- [Exercise prompt] Output the material beneath this task exactly, images excluded.

___ Material ___

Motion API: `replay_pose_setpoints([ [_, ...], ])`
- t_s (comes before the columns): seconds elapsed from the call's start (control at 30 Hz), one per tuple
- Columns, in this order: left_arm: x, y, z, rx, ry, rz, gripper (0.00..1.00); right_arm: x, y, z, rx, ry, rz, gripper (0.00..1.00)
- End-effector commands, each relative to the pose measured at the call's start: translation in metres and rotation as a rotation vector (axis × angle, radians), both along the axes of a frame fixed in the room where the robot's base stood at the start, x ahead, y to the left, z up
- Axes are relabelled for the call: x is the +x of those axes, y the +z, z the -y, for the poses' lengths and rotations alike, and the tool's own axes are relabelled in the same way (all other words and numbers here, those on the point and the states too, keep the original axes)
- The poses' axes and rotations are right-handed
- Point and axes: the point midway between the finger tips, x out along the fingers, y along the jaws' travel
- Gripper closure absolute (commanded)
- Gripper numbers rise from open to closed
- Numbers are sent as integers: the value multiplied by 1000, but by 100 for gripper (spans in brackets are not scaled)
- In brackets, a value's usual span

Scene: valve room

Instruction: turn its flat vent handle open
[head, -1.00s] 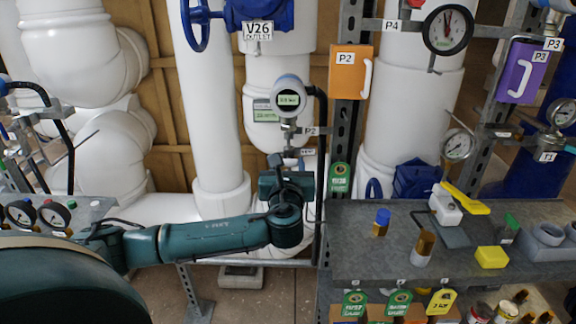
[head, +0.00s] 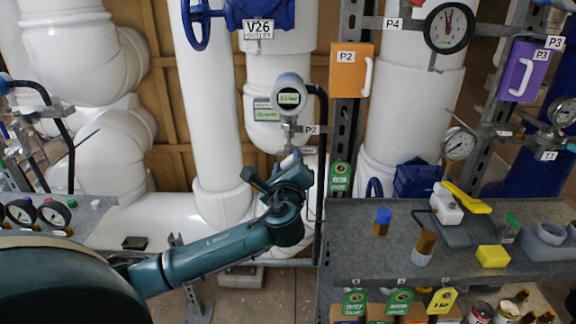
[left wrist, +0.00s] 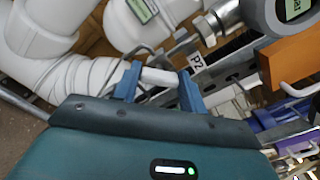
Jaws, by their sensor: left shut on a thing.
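The vent handle is a light, flat bar (left wrist: 159,77) between the two blue fingers of my left gripper (left wrist: 160,85) in the left wrist view. The fingers are shut on it, one on each side. In the head view my left gripper (head: 293,165) is tilted just below the round transmitter (head: 289,94) with a green display, by the small P2 label. The gripper hides most of the handle and fitting there. My right gripper is not in view.
A vertical black hose (head: 321,150) runs close to the right of the gripper. A grey shelf (head: 365,262) with bottles, a yellow block (head: 492,256) and tools stands at right. An orange box (head: 350,72) hangs above. White pipes (head: 215,110) stand behind.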

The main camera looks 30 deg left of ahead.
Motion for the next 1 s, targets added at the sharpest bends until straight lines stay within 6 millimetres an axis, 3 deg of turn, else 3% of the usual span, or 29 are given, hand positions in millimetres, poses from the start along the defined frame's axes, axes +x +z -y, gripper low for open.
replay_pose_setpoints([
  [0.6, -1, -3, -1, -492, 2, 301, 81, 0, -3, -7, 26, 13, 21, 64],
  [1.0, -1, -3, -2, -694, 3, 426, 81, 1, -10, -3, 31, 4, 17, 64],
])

___

- [Solution]
Motion API: `replay_pose_setpoints([ [_, ...], ])`
- t_s (comes before the columns): seconds elapsed from the call's start (control at 30 Hz), one per tuple
- Columns, in this order: left_arm: x, y, z, rx, ry, rz, gripper (0.00..1.00); right_arm: x, y, z, rx, ry, rz, gripper (0.00..1.00)
- End-effector commands, each relative to the pose measured at the call's start: translation in metres and rotation as a rotation vector (axis × angle, radians), both along the axes of a frame fixed in the room where the robot's base stood at the start, x ahead, y to the left, z up
- Axes are relabelled for the call: x is the +x of those axes, y the +z, z the -y, for the poses' lengths and rotations alike, and the tool's own axes are relabelled in the same way (all other words and numbers here, those on the point and the states too, keep the original axes)
- The poses' axes and rotations are right-handed
- Point and axes: the point midway between the finger tips, x out along the fingers, y along the jaws' travel
- Gripper closure absolute (commanded)
- Gripper numbers rise from open to closed
- Numbers are sent as integers: the value multiplied by 1000, but by 100 for gripper (spans in brackets are not scaled)
- In brackets, a value's usual span

Scene: valve room

Instruction: turn its flat vent handle open
[head, -1.00s] 
[head, +0.00s] 
[left wrist, +0.00s] 
Jaws, by their sensor: left shut on a thing.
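The vent handle is a light, flat bar (left wrist: 159,77) between the two blue fingers of my left gripper (left wrist: 160,85) in the left wrist view. The fingers are shut on it, one on each side. In the head view my left gripper (head: 293,165) is tilted just below the round transmitter (head: 289,94) with a green display, by the small P2 label. The gripper hides most of the handle and fitting there. My right gripper is not in view.
A vertical black hose (head: 321,150) runs close to the right of the gripper. A grey shelf (head: 365,262) with bottles, a yellow block (head: 492,256) and tools stands at right. An orange box (head: 350,72) hangs above. White pipes (head: 215,110) stand behind.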

The main camera looks 30 deg left of ahead.
Motion for the next 1 s, targets added at the sharpest bends until straight lines stay within 6 millimetres an axis, 3 deg of turn, else 3% of the usual span, or 29 are given, hand positions in millimetres, poses from the start along the defined frame's axes, axes +x +z -y, gripper low for open.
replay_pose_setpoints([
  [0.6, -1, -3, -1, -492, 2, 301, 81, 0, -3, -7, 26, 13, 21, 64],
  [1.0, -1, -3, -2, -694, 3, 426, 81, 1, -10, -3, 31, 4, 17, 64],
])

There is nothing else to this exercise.